■ **Written instruction**: Search the material for the string "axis" and copy each line where it occurs.

§ §

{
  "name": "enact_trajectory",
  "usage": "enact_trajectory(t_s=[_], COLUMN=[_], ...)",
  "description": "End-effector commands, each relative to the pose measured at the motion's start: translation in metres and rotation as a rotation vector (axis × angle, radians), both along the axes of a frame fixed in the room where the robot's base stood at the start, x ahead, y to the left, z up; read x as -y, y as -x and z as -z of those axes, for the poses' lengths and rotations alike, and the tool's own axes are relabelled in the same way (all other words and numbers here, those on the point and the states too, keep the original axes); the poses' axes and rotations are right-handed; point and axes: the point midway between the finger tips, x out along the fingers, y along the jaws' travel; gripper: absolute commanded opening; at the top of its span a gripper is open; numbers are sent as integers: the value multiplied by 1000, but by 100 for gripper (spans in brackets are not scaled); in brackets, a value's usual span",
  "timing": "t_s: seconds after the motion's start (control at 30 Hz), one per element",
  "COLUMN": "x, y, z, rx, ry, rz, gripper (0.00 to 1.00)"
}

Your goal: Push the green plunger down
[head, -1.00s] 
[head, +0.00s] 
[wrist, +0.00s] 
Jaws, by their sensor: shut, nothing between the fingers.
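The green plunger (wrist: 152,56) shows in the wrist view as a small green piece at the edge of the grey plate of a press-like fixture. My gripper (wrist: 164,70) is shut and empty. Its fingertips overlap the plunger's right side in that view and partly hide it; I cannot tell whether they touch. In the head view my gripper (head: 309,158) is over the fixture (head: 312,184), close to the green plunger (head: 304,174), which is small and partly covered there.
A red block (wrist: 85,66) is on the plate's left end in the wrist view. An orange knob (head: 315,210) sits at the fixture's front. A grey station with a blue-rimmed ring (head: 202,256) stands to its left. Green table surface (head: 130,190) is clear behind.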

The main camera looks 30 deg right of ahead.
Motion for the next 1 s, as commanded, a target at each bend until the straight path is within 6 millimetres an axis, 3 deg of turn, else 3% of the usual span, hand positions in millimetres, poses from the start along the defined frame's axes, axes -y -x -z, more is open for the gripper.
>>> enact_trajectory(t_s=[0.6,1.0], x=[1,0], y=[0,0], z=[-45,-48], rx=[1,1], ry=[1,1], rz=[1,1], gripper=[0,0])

§ §

■ **In response**:
  "description": "End-effector commands, each relative to the pose measured at the motion's start: translation in metres and rotation as a rotation vector (axis × angle, radians), both along the axes of a frame fixed in the room where the robot's base stood at the start, x ahead, y to the left, z up; read x as -y, y as -x and z as -z of those axes, for the poses' lengths and rotations alike, and the tool's own axes are relabelled in the same way (all other words and numbers here, those on the point and the states too, keep the original axes); the poses' axes and rotations are right-handed; point and axes: the point midway between the finger tips, x out along the fingers, y along the jaws' travel; gripper: absolute commanded opening; at the top of its span a gripper is open; numbers are sent as integers: the value multiplied by 1000, but by 100 for gripper (spans in brackets are not scaled); in brackets, a value's usual span",
Motion for the next 1 s, as commanded, a target at each bend until the straight path is within 6 millimetres an axis, 3 deg of turn, else 3% of the usual span, hand positions in millimetres, poses from the start along the defined frame's axes, axes -y -x -z, more is open for the gripper.

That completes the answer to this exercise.